-- Given material --
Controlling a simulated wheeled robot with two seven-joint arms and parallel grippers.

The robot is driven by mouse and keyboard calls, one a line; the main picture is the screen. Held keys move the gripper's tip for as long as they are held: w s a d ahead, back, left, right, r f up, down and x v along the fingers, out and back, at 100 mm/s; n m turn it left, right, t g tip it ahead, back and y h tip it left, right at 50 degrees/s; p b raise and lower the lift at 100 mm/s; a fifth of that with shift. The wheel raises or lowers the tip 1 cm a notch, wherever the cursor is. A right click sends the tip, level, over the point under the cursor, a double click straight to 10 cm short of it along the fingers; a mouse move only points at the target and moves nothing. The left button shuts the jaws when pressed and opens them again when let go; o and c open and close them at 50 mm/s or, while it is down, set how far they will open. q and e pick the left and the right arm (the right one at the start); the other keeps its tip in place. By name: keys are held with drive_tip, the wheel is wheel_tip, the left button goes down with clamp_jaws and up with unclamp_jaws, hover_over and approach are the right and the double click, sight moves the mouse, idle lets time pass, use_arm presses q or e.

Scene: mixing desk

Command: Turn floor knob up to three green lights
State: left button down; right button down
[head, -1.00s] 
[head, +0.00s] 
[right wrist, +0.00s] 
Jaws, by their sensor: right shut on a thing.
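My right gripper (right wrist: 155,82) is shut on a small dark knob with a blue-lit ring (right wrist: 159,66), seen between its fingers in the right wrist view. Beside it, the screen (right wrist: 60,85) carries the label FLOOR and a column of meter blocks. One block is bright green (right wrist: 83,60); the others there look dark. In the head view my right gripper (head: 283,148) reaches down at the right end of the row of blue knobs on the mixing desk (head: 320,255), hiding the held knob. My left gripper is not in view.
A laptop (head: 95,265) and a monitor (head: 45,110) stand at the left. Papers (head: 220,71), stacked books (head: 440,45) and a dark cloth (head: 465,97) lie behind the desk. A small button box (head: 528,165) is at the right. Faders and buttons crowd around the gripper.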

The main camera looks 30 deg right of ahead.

-- Exercise directions --
Quote exactly the line containing "Jaws, by their sensor: right shut on a thing." and every later line through the end of the listing, and no other lines.

-- The response --
Jaws, by their sensor: right shut on a thing.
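My right gripper (right wrist: 155,82) is shut on a small dark knob with a blue-lit ring (right wrist: 159,66), seen between its fingers in the right wrist view. Beside it, the screen (right wrist: 60,85) carries the label FLOOR and a column of meter blocks. One block is bright green (right wrist: 83,60); the others there look dark. In the head view my right gripper (head: 283,148) reaches down at the right end of the row of blue knobs on the mixing desk (head: 320,255), hiding the held knob. My left gripper is not in view.
A laptop (head: 95,265) and a monitor (head: 45,110) stand at the left. Papers (head: 220,71), stacked books (head: 440,45) and a dark cloth (head: 465,97) lie behind the desk. A small button box (head: 528,165) is at the right. Faders and buttons crowd around the gripper.

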The main camera looks 30 deg right of ahead.

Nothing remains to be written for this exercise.